- [Data shown]:

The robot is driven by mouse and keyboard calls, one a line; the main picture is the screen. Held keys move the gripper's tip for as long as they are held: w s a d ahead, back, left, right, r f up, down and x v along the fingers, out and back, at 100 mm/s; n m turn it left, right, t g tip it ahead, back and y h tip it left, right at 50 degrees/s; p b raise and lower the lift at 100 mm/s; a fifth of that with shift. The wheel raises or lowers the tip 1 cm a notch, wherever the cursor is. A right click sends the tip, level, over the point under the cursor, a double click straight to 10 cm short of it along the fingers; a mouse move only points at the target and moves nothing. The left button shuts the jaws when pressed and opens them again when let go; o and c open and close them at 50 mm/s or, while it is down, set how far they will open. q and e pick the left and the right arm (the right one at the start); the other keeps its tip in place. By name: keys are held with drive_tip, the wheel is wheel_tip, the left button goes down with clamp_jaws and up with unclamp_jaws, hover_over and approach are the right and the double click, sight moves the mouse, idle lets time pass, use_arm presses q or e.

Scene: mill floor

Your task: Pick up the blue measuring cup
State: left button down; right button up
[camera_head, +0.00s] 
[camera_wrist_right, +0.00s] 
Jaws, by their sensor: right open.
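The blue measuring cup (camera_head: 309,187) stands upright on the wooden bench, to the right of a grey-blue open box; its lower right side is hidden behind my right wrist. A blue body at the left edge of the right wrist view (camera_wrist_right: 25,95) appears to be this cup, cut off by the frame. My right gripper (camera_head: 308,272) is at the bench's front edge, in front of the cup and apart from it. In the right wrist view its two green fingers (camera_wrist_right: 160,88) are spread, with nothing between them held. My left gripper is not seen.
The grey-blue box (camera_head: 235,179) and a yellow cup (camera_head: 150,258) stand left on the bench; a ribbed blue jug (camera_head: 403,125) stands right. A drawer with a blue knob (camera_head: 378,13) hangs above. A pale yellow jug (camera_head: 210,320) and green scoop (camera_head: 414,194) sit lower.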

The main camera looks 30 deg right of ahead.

- [Exercise objective]:
Look above for the line containing "State: left button down; right button up". Output from there through the line containing "[camera_wrist_right, +0.00s]", exactly and inclusively.

- [The completed task]:
State: left button down; right button up
[camera_head, +0.00s] 
[camera_wrist_right, +0.00s] 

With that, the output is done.